Por isso, algumas obras já estão sendo redigidas em algumas línguas nativas. Neste livro específico, Oliveira tentou deixar a parte da contagem na linguagem indígena, como huni kuin e yawanawá. O pesquisador afirma que isso ajuda na absorção do conteúdo no momento em que ele chega até as aldeias.
“Meu livro tem algo de língua [nativa], mas é muito pouco. O livro vai mostrar a questão da contagem na língua, mas outros aspectos estão propostos na língua portuguesa. São cinco capítulos e 295 páginas”, diz.
Agora, a ideia é continuar a pesquisa para uma tese de doutorado. Nesta fase, o professor diz que quer estudar a continuidade da matemática em povos distintos. “É um estudo da etnomatemática, uma parte dentro da etnociência que trabalha com esse aspecto da cultura dentro dessas disciplinas”, explica.
Morane e coautores durante lançamento do livro em dezembro de 2019 no Acre
Asscom Ufac
Avanço
Joaquim Paulo Kaxinawá, mais conhecido como Maná, é indígena e pesquisador.
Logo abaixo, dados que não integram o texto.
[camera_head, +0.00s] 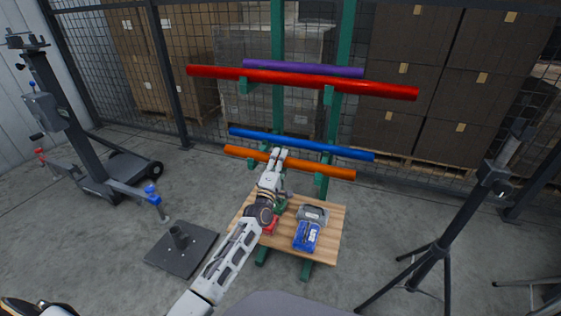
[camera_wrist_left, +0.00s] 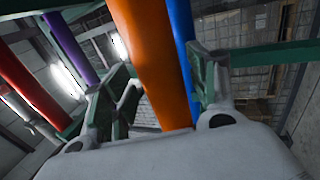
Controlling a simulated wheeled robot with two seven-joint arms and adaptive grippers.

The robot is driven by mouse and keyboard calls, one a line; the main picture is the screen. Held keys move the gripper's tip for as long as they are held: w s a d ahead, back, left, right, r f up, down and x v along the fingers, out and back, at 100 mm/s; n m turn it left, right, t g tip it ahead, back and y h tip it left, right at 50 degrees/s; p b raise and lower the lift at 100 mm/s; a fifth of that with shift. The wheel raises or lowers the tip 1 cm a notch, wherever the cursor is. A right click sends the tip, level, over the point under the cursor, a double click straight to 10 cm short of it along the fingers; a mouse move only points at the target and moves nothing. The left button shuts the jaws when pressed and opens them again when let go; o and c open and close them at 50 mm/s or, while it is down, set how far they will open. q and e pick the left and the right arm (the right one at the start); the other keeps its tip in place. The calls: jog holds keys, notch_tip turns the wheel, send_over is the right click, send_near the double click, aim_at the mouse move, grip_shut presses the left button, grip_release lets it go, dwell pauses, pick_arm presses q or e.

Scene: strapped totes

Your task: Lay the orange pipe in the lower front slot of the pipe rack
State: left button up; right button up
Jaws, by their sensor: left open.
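The orange pipe (camera_head: 333,171) lies roughly level at the lower front of the green pipe rack (camera_head: 277,40), in front of the blue pipe (camera_head: 350,153). My left gripper (camera_head: 279,153) is at the orange pipe, left of its middle. In the left wrist view the orange pipe (camera_wrist_left: 152,60) runs between the open fingers of my left gripper (camera_wrist_left: 163,95), with the blue pipe (camera_wrist_left: 185,45) beside it. Whether the fingers touch the orange pipe, and whether it fully rests on the rack arms, I cannot tell. My right gripper is not in view.
A red pipe (camera_head: 360,87) and a purple pipe (camera_head: 310,67) lie higher on the rack. A wooden table (camera_head: 328,238) below carries a blue item (camera_head: 307,236) and tools. A black tripod stand (camera_head: 440,245) is at right, a lifting stand (camera_head: 70,130) at left.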

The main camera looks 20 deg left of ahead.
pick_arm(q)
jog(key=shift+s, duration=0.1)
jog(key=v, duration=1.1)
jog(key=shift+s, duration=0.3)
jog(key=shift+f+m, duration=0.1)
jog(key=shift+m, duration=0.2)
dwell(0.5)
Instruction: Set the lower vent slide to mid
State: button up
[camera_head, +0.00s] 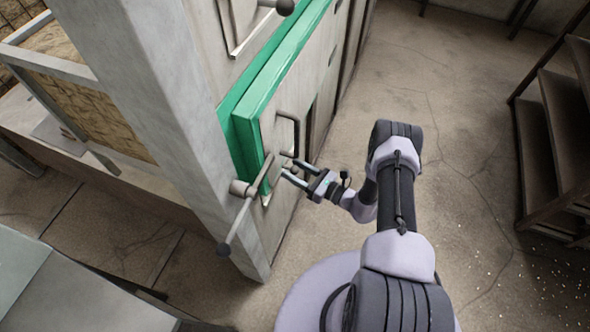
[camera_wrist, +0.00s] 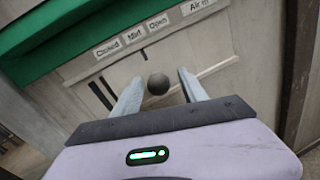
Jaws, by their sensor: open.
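The lower vent panel shows in the wrist view, with a label strip reading Closed (camera_wrist: 107,48), a middle label (camera_wrist: 133,35) that looks like Mid, and Open (camera_wrist: 158,22). A dark round knob (camera_wrist: 158,84) stands out from the panel below the labels. My gripper (camera_wrist: 159,86) is open, with one finger on each side of the knob and a visible gap to both. The view is tilted, so I cannot tell exactly which label the knob lines up with. In the head view my gripper (camera_head: 287,174) is close to the panel's face, and the knob is hard to make out.
A lever (camera_head: 240,212) with a ball end projects at the left, near a grey post (camera_head: 160,90). Shelves (camera_head: 555,135) stand at right. Open floor (camera_head: 450,130) lies between.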

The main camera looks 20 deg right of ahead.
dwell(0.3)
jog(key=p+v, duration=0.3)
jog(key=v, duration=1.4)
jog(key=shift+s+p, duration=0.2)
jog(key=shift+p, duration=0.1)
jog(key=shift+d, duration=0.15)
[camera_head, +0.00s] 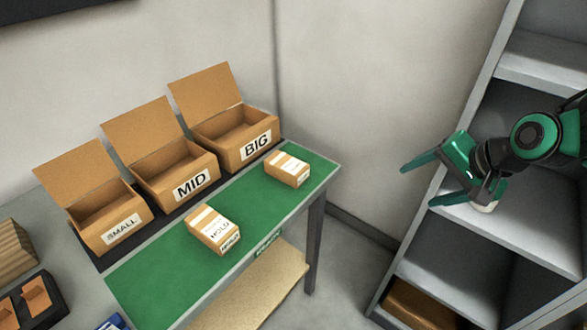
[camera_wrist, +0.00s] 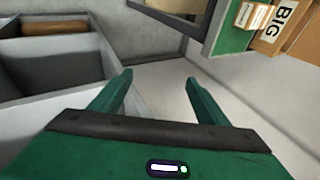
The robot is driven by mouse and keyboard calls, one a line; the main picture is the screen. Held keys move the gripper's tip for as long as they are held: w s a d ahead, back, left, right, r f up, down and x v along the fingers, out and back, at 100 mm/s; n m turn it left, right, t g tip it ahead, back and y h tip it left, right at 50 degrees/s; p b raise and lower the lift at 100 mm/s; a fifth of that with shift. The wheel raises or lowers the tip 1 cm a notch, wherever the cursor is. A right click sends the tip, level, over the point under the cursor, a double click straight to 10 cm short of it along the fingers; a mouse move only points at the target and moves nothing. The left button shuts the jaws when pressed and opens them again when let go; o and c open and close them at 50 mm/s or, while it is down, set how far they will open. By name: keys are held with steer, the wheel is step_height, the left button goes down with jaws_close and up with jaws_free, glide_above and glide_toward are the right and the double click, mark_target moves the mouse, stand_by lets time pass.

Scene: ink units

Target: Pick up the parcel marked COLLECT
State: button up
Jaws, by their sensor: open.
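Two small cardboard parcels with white labels lie on the green mat (camera_head: 155,278) of the table. The nearer parcel (camera_head: 213,230) has a label that seems to read HOLD. The farther parcel (camera_head: 287,169) lies near the table's right end, and its label is too small to read. A parcel (camera_wrist: 251,16) also shows at the top of the wrist view, its label unreadable there. My gripper (camera_head: 418,185) is open and empty, in the air right of the table and in front of the shelf. In the wrist view its fingers (camera_wrist: 157,84) stand apart with only floor between them.
Open cardboard boxes marked SMALL (camera_head: 118,232), MID (camera_head: 180,182) and BIG (camera_head: 246,149) stand along the table's back. A grey shelf unit (camera_head: 440,245) stands at the right, close to my arm. Floor is clear between table and shelf.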

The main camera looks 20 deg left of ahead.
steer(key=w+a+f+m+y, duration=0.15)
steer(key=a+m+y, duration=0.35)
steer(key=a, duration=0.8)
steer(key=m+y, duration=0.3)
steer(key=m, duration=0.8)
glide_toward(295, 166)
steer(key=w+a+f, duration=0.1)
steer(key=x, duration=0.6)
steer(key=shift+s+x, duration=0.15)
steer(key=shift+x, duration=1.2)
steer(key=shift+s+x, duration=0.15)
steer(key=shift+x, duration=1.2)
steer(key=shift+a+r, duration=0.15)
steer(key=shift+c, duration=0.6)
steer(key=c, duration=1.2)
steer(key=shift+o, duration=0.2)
Para ele, a ideia significa um avanço dentro das escolas indígenas do estado. Segundo o indígena, Oliveira, por ter tido contato com a Comissão Pró-Índio, foi sentindo a necessidade de ter materiais embasados específicos para os povos indígenas.
“Já existem as escolas [indígenas], alguns professores se formando, mas a cada ano vai crescendo o número de alunos. Há momentos de chegar no ensino médio e precisa de estrutura e uma delas é a matemática. Espero que esse material chegue a esses locais para que os professores comecem a trabalhar”, diz.
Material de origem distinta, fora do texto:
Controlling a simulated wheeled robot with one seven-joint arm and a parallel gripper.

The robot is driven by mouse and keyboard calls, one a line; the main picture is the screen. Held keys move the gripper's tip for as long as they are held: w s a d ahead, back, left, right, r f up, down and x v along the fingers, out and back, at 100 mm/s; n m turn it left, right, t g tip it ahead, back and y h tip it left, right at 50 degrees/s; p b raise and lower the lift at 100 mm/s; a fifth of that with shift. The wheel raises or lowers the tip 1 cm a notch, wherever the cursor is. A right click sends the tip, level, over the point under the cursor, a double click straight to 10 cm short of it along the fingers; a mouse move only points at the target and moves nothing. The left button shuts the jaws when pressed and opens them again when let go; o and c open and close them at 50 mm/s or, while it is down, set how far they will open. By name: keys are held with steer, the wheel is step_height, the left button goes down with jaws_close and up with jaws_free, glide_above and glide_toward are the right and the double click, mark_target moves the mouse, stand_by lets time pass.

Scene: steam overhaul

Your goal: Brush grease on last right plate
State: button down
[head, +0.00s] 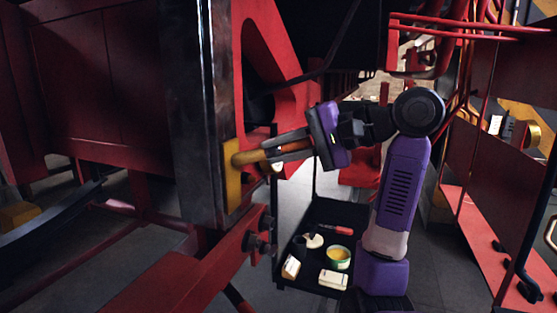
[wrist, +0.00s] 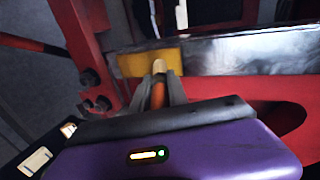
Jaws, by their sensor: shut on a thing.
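My gripper (head: 279,153) is shut on a brush (head: 250,157) with an orange-brown handle and holds it roughly level, pointing left. The brush's pale tip shows between the fingers in the wrist view (wrist: 160,67). The tip is at a yellow plate (head: 232,190) on the edge of a tall dark metal post (head: 205,110). It overlaps the plate's edge in the wrist view (wrist: 133,65); I cannot tell if it presses on it. An open tin with yellow contents (head: 339,257) stands in a black tray (head: 345,215) below my arm.
The tray also holds white boxes (head: 333,279), a dark cup (head: 299,246) and a red-handled tool (head: 338,230). A red frame (head: 275,45) stands close behind the post. A red beam with bolts (head: 215,265) runs below the plate. Red pipes (head: 460,28) are at the upper right.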

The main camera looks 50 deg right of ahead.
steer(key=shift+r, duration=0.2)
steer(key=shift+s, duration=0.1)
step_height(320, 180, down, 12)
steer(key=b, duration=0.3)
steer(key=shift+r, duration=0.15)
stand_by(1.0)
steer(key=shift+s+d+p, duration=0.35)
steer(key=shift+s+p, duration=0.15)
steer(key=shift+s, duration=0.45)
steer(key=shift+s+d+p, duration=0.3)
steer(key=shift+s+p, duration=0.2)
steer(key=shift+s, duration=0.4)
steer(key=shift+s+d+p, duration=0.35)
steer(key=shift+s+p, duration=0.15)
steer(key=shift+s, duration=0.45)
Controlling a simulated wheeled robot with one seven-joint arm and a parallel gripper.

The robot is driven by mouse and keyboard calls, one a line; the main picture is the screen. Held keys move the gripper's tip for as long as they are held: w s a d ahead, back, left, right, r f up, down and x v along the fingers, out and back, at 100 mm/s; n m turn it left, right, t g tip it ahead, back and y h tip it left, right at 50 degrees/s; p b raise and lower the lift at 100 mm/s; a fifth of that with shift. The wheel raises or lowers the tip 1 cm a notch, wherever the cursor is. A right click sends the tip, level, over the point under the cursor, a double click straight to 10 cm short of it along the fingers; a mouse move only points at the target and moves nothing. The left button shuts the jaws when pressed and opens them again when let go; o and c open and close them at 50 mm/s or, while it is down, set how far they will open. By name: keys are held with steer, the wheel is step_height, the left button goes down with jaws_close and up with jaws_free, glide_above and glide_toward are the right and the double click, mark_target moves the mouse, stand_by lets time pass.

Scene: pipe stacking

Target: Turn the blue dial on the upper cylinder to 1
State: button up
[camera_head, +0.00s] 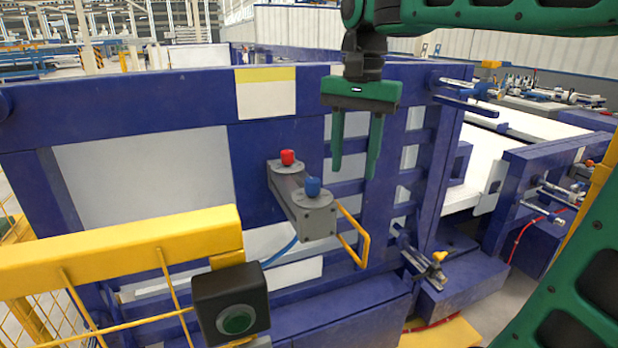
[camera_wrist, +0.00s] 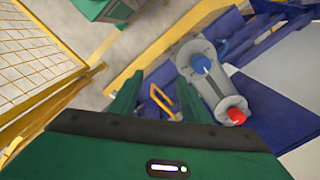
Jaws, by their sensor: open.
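The blue dial (camera_head: 313,187) sits on the near end of a grey two-cylinder housing (camera_head: 291,195), fixed to a blue frame. A red dial (camera_head: 287,157) sits on its far end. Both dials also show in the wrist view, blue (camera_wrist: 202,66) and red (camera_wrist: 236,116). The scale marks are too small to read. My gripper (camera_head: 354,174) points down with its two green fingers apart and nothing between them. In the head view it is to the right of the blue dial and higher in the picture. In the wrist view the fingers (camera_wrist: 152,92) are left of the housing, apart from it.
A yellow rail (camera_head: 120,250) crosses at the left front, with a black box and green button (camera_head: 234,318) on it. A bent yellow handle (camera_head: 362,245) stands right of the housing. The blue frame (camera_head: 180,100) stands behind.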

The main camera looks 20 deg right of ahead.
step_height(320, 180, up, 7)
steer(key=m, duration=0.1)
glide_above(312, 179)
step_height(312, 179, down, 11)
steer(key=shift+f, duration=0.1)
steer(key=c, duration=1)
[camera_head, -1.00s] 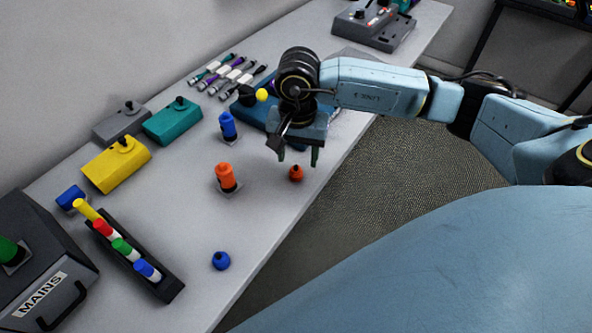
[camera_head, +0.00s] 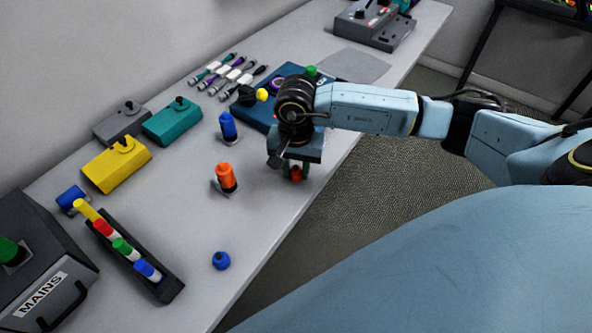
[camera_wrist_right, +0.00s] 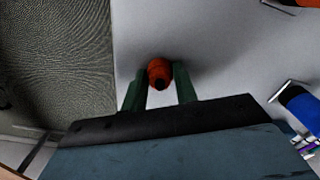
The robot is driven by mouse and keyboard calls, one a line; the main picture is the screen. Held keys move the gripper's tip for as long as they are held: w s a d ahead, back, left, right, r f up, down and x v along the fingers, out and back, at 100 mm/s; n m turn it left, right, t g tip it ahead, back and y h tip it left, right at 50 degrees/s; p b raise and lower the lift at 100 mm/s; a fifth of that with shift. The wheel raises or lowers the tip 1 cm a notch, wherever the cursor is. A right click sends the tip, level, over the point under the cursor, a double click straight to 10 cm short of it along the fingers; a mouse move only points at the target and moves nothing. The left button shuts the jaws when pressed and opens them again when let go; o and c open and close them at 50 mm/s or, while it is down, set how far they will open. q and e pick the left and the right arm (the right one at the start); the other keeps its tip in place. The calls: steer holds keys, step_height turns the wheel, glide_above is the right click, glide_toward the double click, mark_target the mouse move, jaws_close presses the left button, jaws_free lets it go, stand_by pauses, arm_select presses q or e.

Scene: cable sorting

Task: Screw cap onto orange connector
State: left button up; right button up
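The orange connector (camera_head: 226,177) stands upright on a small grey plate on the table. In the right wrist view, part of it shows at the top right corner (camera_wrist_right: 308,3). The small orange cap (camera_head: 296,174) is near the table's front edge, to the right of the connector. My right gripper (camera_head: 296,172) reaches down over the cap. In the right wrist view, its two green fingers stand close against either side of the cap (camera_wrist_right: 159,73) and look shut on it. The cap seems still at table height. My left gripper is not in view.
A blue connector (camera_head: 228,125) stands behind the orange one, and a blue cap (camera_head: 221,260) lies near the front edge. A black rack (camera_head: 165,290) with coloured plugs and a yellow box (camera_head: 117,164) are at left. The table between cap and orange connector is clear.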

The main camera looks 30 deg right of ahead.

Ideia é fazer com que a educação dos indígenas seja regida por eles mesmos
Joaquim Maná/Arquivo pessoal
Maná destaca ainda que a questão da escrita e leitura ainda é algo novo em algumas etnias, mas que o conhecimento, disperso de forma natural, existe e precisa ser melhor interpretado e registrado em materiais didáticos que devem ser usados pelos próprios indígenas.
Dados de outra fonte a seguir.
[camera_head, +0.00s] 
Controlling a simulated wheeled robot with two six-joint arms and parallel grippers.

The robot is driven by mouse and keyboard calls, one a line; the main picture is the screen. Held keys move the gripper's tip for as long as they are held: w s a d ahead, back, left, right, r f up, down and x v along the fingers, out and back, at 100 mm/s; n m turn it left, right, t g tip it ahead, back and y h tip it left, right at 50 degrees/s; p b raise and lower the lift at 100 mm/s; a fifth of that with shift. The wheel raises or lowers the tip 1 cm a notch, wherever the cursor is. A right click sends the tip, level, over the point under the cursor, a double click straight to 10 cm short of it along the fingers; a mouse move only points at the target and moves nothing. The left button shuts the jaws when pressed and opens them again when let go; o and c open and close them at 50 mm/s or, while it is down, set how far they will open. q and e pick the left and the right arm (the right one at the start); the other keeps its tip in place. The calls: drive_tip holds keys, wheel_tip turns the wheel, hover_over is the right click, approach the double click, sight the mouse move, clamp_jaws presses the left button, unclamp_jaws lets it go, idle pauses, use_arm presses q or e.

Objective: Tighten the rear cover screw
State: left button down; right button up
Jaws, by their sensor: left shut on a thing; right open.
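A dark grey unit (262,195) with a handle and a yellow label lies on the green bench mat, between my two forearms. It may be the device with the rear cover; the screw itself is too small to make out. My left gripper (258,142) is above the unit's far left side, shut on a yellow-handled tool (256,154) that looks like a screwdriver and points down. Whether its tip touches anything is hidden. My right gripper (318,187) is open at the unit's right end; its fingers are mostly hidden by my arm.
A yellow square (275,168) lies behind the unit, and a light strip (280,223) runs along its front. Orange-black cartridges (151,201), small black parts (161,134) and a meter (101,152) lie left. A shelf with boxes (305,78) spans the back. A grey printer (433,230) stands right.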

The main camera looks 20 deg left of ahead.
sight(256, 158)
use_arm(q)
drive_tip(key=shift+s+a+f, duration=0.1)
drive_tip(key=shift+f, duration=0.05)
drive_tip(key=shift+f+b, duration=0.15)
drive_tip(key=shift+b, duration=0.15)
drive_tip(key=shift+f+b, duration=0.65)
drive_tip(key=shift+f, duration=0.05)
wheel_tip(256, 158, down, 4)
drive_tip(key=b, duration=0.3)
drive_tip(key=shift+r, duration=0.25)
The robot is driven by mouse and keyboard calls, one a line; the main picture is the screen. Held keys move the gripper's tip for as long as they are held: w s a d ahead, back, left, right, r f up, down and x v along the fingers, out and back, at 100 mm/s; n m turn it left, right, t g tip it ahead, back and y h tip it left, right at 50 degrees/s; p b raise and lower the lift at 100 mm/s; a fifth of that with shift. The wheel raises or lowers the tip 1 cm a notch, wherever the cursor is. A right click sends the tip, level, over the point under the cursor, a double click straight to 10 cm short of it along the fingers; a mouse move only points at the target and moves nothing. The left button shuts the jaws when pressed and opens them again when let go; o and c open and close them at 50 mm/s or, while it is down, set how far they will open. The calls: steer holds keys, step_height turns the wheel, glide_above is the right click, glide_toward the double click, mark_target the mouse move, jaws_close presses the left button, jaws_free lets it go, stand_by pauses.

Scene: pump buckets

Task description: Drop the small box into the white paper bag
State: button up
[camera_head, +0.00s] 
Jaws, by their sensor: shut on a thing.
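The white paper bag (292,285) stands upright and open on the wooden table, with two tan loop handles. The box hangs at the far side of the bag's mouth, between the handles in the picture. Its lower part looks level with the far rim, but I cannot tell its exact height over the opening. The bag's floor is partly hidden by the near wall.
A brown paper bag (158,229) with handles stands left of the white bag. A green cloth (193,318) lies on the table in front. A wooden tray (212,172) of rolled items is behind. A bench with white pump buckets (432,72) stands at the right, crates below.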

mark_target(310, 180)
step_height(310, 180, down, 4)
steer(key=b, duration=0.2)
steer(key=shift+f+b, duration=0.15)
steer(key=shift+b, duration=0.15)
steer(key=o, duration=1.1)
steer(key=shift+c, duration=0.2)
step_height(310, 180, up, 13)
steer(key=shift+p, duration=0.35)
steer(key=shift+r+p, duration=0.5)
“Falta aos professores [indígenas] algumas condições, que é a produção de fora do mundo deles, respeitando a língua. Todos os povos não tem, por exemplo, o curso matemática, mas usam a distância, o volume, a circunferência, a geometria. Eles usam a prática e, aprendendo a matemática, é isso que eles vão aprender a fazer”.
A expectativa dos dois pesquisadores é que o método possa se expandir em outras disciplinas.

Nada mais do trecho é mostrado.